9. An information processing method for causing a processing circuit to:
interpolate a missing value of data in which first data is removed with a first interpolation value, thereby acquiring second data;
train an auto encoder model that outputs the first data when the second data is input;
interpolate a missing value of data in which third data is removed with a plurality of second interpolation values, thereby acquiring a plurality of pieces of fourth data;
calculate an error between the third data and output data obtained by inputting the plurality of pieces of fourth data to the auto encoder model;
update the first interpolation value with an interpolation value extracted from the plurality of second interpolation values based on the error; and
repeatedly execute processing from acquisition of the second data using the updated first interpolation value, thereby optimizing the first interpolation value and the auto encoder model.
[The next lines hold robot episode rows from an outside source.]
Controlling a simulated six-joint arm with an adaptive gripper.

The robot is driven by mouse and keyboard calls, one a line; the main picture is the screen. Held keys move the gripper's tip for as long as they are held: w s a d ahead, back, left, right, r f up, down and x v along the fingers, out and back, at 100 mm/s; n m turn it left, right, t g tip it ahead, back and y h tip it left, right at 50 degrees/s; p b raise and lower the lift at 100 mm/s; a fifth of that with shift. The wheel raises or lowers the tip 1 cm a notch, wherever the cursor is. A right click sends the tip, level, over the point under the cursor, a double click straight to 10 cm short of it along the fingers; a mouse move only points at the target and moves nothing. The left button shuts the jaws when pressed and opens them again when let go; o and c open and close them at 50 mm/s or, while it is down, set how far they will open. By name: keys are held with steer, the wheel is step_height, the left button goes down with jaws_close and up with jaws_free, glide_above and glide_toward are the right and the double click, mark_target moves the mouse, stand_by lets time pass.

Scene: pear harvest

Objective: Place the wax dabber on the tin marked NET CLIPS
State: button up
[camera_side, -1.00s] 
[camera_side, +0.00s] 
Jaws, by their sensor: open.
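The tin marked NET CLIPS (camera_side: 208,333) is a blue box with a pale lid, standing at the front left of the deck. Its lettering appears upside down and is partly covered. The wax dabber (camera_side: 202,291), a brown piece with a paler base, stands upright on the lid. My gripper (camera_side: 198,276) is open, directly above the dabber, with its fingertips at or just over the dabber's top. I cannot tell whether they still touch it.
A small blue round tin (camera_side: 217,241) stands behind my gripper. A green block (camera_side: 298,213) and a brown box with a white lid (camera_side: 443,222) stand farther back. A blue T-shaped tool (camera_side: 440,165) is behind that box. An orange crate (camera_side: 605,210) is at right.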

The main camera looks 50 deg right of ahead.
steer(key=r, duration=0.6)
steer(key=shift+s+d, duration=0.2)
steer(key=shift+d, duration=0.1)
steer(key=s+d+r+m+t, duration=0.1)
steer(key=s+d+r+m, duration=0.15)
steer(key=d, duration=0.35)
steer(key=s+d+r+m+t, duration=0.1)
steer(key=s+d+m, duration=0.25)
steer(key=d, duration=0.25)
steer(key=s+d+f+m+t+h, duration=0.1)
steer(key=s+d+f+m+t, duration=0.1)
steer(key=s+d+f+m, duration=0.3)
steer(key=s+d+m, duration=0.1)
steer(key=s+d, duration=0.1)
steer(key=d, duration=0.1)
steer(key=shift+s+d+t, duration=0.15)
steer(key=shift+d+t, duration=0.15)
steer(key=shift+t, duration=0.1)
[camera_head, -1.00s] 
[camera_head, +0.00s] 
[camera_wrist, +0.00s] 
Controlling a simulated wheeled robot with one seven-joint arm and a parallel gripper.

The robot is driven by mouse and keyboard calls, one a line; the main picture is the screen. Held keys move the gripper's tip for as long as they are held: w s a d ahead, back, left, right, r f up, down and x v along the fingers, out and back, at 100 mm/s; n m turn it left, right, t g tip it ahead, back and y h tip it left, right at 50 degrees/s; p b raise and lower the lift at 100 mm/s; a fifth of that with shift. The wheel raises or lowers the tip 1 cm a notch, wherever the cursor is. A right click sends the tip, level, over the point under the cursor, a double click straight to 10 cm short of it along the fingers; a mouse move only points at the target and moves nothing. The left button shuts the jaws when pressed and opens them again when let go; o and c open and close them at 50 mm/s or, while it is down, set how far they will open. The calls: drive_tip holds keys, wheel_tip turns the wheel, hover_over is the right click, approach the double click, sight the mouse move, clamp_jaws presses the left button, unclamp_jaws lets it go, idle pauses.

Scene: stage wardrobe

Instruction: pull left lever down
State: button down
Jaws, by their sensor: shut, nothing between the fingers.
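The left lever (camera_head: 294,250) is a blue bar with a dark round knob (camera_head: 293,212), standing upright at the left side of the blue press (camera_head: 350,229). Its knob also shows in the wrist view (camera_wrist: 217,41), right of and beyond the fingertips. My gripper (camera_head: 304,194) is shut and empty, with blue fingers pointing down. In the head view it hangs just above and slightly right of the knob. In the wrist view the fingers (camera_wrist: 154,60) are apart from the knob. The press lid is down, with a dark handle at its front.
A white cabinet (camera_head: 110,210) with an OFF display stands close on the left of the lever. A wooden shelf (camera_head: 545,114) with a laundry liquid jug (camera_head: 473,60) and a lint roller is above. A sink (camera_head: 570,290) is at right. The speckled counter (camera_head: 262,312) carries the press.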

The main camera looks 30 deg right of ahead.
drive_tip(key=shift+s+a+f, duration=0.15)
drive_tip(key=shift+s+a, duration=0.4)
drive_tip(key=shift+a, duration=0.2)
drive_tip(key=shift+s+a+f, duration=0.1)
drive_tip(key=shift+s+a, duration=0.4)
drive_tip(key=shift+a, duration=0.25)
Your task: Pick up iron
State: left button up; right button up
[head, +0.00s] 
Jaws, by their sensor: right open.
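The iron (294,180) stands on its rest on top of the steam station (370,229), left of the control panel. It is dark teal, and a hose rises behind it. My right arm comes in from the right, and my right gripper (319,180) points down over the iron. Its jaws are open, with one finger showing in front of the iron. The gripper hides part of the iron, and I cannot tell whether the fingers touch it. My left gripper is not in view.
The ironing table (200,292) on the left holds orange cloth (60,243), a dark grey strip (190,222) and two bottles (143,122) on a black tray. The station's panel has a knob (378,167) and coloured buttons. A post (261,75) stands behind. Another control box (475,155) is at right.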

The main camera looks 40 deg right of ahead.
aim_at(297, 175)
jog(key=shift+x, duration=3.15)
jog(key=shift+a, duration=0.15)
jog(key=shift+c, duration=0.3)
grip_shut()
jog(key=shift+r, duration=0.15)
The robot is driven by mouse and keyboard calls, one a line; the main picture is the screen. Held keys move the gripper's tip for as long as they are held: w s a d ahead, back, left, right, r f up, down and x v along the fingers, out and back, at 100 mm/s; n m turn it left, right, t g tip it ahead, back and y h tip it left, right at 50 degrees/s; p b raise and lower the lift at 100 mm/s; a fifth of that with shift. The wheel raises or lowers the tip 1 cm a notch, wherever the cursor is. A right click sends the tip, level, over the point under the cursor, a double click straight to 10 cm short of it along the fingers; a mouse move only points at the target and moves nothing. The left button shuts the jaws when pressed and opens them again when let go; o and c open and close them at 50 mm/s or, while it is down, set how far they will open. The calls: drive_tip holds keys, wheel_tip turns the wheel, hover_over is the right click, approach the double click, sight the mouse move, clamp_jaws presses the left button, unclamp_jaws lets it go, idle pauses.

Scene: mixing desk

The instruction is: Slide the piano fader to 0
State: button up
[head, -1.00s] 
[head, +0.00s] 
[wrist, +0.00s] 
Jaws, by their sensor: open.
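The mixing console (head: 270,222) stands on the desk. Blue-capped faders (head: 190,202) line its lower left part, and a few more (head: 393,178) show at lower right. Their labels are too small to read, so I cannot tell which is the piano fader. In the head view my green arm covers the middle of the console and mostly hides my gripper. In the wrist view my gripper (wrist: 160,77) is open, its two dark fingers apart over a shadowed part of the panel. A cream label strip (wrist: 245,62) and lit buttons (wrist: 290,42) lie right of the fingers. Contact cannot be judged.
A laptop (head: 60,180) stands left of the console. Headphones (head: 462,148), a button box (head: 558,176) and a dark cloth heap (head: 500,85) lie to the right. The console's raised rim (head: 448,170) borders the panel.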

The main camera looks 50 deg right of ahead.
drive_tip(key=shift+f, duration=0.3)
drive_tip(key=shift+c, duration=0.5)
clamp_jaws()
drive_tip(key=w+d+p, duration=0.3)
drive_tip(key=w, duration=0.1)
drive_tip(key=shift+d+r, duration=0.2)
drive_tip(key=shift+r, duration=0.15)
10. An information processing system comprising:
one or a plurality memories; and
one or a plurality of processing circuits, wherein
the information processing system causes at least one of the plurality of processing circuits to perform:
interpolating a missing value of data in which first data is removed with a first interpolation value, thereby acquiring second data,
training an auto encoder model that outputs the first data when the second data is input,
interpolating a missing value of data in which third data is removed with a plurality of second interpolation values, thereby acquiring a plurality of pieces of fourth data,
calculating an error between the third data and output data obtained by inputting the plurality of pieces of fourth data to the auto encoder model,
updating the first interpolation value with an interpolation value extracted from the plurality of second interpolation values based on the error, and
repeatedly executing processing from acquisition of the second data using the updated first interpolation value, thereby optimizing the first interpolation value and the auto encoder model.